I'm sure that flags me as a social reactionary or something, but I don't like the song...Ha ha. Yeah. I do like that song so I don't have that problem, but I certainly would be careful about expressing dislike of it. (Lyrics. Here's Sam Cooke singing it. And here's Adam Lambert singing it in last night's finale.)
It's like: Don't you care about civil rights? Really: Don't you hate when there's some work of art — e.g., "Schindler's List" — that you don't even want to risk looking at with a neutrally critical eye? Don't you hate when a work of art comes to you encrusted with moral/political importance that denies you the freedom to say it's bad? Well, say it's bad then! Fight back.

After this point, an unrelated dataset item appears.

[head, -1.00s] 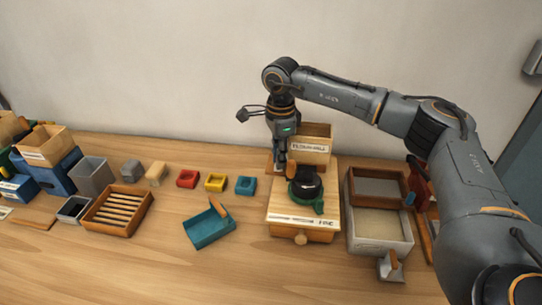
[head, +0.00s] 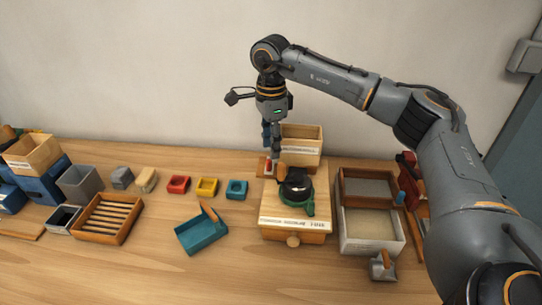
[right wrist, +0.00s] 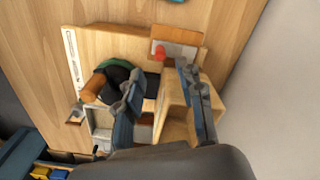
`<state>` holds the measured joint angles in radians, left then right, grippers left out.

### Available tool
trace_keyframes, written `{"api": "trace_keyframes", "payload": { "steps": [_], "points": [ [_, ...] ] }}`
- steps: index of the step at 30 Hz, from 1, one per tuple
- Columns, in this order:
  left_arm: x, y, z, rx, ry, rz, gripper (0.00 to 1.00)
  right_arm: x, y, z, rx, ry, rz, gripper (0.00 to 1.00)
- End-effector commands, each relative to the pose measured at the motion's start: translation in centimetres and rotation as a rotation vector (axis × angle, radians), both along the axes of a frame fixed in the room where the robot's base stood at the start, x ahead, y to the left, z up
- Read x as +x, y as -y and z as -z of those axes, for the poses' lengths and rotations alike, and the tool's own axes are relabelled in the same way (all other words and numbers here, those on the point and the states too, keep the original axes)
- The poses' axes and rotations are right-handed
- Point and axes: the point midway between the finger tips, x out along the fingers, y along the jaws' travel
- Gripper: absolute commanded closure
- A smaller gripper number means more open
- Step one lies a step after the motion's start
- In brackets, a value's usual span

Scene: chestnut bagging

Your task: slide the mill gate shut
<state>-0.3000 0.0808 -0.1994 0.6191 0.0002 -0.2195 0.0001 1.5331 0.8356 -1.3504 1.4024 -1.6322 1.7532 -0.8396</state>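The mill (head: 297,190) has a dark dome with a green ring and stands on a pale wooden box (head: 285,224) with a front knob. A red knob (head: 268,166) on a light plate, apparently the gate, sits behind the mill's left side. The red knob also shows in the right wrist view (right wrist: 160,52), with a brown wooden strip (right wrist: 178,35) beside it. My right gripper (head: 273,150) points down just above the red knob. In the right wrist view its two fingers (right wrist: 159,76) are apart with nothing between them. My left gripper is out of view.
A wooden bin (head: 302,147) stands close behind the mill. A brown tray (head: 368,187) and a pale tray (head: 370,232) lie to its right. A teal scoop (head: 201,235), small coloured blocks and a slatted tray (head: 106,218) lie to the left. The front of the table is clear.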

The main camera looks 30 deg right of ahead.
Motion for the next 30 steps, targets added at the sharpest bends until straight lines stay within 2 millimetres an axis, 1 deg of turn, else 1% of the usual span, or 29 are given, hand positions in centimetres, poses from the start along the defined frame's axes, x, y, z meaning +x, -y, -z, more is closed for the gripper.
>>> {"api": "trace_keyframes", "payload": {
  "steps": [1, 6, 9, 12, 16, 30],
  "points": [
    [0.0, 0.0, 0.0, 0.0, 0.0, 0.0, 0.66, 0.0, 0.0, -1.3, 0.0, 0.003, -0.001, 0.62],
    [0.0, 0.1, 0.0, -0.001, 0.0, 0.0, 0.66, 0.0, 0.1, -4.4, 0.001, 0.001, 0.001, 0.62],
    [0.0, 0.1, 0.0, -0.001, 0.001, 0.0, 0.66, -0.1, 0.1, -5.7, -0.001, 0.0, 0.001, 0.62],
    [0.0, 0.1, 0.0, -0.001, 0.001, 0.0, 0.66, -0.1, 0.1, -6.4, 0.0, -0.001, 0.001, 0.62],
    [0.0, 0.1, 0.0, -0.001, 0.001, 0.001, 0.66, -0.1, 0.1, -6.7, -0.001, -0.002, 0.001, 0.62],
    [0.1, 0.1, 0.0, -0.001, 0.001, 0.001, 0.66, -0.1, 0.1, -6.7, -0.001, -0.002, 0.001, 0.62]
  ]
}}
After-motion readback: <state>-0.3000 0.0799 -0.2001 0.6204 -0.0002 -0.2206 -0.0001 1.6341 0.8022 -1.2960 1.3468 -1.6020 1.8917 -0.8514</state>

It's a matter of moral and political importance.
Anyway, back at Throwing Things, Adam responds to Kim:
I'm just going to assume that the people who don't like Adam will find his "A Change Is Gonna Come" indulgent. I guess I was hoping for that little wink that acknowledged the gravity of the change Sam Cooke was singing about and which Lambert presumably was connecting with in his own interpretation. But he cut both the "too hard living but I'm afraid to die" and "go downtown"/"don't hang around" verses, the latter of which especially would have brought that home, and so what we were left with was a song sung well but without the depth that could have made it transcendent. What change, Adam?Transform a song about black people into a song about gay people? Gay people aren't born by the river in a little tent. Would you buy a glammed up gay guy asking for sympathy for his troubles in words written about poverty and race discrimination? I guess it's possible to do that, but also probably in bad taste to horn in on the unique suffering memorialized in "A Change Is Gonna Come."